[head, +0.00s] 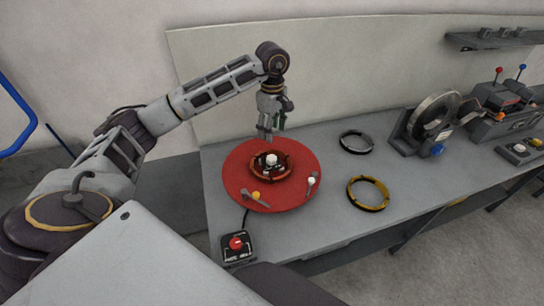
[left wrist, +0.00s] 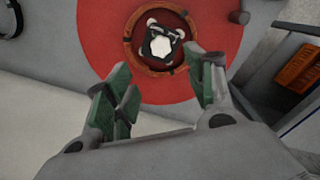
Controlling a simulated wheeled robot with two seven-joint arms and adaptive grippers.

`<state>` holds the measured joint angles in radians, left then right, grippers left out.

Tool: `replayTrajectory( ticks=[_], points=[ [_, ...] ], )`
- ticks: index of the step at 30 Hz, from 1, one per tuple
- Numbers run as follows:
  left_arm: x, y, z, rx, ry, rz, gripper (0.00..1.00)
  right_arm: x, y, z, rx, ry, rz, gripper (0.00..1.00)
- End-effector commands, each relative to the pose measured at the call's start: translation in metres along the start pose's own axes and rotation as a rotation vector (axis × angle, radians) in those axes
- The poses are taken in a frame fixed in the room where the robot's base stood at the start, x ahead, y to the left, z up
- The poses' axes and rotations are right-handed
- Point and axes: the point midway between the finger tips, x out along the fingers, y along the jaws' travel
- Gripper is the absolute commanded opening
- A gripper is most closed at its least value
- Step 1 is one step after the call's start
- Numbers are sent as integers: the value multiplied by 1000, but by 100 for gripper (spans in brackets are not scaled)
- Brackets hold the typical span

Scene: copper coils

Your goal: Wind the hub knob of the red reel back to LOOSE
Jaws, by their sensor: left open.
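The red reel (head: 237,178) is a wide red disc lying flat on the grey bench. A copper-brown ring sits at its middle around a white hub knob (head: 271,159). In the left wrist view the white knob (left wrist: 161,48) shows on a dark hub inside the ring. My left gripper (head: 267,134) points down above the back part of the reel, apart from the knob. Its green-padded fingers (left wrist: 160,95) are spread and empty in the left wrist view. The lettering around the knob is too small to read. My right gripper is not in view.
A box with a red button (head: 236,243) sits in front of the reel. A dark ring (head: 356,142) and a yellow ring (head: 368,193) lie to its right. A stand with a metal wheel (head: 434,116) and a lever machine (head: 497,112) are further right. A wall panel stands behind.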

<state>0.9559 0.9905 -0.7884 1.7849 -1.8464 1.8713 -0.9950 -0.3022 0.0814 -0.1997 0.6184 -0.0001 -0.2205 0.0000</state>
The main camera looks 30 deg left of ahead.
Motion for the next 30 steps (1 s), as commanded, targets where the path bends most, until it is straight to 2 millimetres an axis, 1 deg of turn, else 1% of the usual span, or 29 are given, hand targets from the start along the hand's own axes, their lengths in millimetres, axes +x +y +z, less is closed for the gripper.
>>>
________________
Output the data exactly. Pictures don't belong in the result.

[head, +0.00s] 
[left wrist, +0.00s] 
Controlling a simulated wheeled robot with two seven-joint arms and adaptive grippers.

`<state>` holds the measured joint angles in radians, left then right, grippers left out.

Tool: `replayTrajectory( ticks=[_], points=[ [_, ...] ], )`
- ticks: index of the step at 30 Hz, from 1, one per tuple
- Numbers run as follows:
  left_arm: x, y, z, rx, ry, rz, gripper (0.00..1.00)
  right_arm: x, y, z, rx, ry, rz, gripper (0.00..1.00)
- End-effector commands, each relative to the pose measured at the call's start: translation in metres along the start pose's own axes and rotation as a rotation vector (axis × angle, radians) in those axes
- The poses are taken in a frame fixed in the room where the robot's base stood at the start, x ahead, y to the left, z up
- The poses' axes and rotations are right-handed
- Point and axes: the point midway between the finger tips, x out along the fingers, y along the jaws' travel
- Gripper is the absolute commanded opening
- A gripper is most closed at its least value
- Step 1 is one step after the call's start
- Numbers are sent as integers: the value multiplied by 1000, but by 100 for gripper (spans in brackets are not scaled)
- Brackets hold the typical span

Scene: copper coils

Your goal: Wind the hub knob of the red reel back to LOOSE
Jaws, by their sensor: left open.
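The red reel (head: 237,178) is a wide red disc lying flat on the grey bench. A copper-brown ring sits at its middle around a white hub knob (head: 271,159). In the left wrist view the white knob (left wrist: 161,48) shows on a dark hub inside the ring. My left gripper (head: 267,134) points down above the back part of the reel, apart from the knob. Its green-padded fingers (left wrist: 160,95) are spread and empty in the left wrist view. The lettering around the knob is too small to read. My right gripper is not in view.
A box with a red button (head: 236,243) sits in front of the reel. A dark ring (head: 356,142) and a yellow ring (head: 368,193) lie to its right. A stand with a metal wheel (head: 434,116) and a lever machine (head: 497,112) are further right. A wall panel stands behind.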

<state>0.9559 0.9905 -0.7884 1.7849 -1.8464 1.8713 -0.9950 -0.3022 0.0814 -0.1997 0.6184 -0.0001 -0.2205 0.0000</state>
The main camera looks 30 deg left of ahead.
Motion for the next 30 steps (1 s), as commanded, targets where the path bends most, until it is straight to 2 millimetres an axis, 1 deg of turn, else 1% of the usual span, or 29 are given, hand targets from the start along the hand's own axes, their lengths in millimetres, axes +x +y +z, less is closed for the gripper.
>>>

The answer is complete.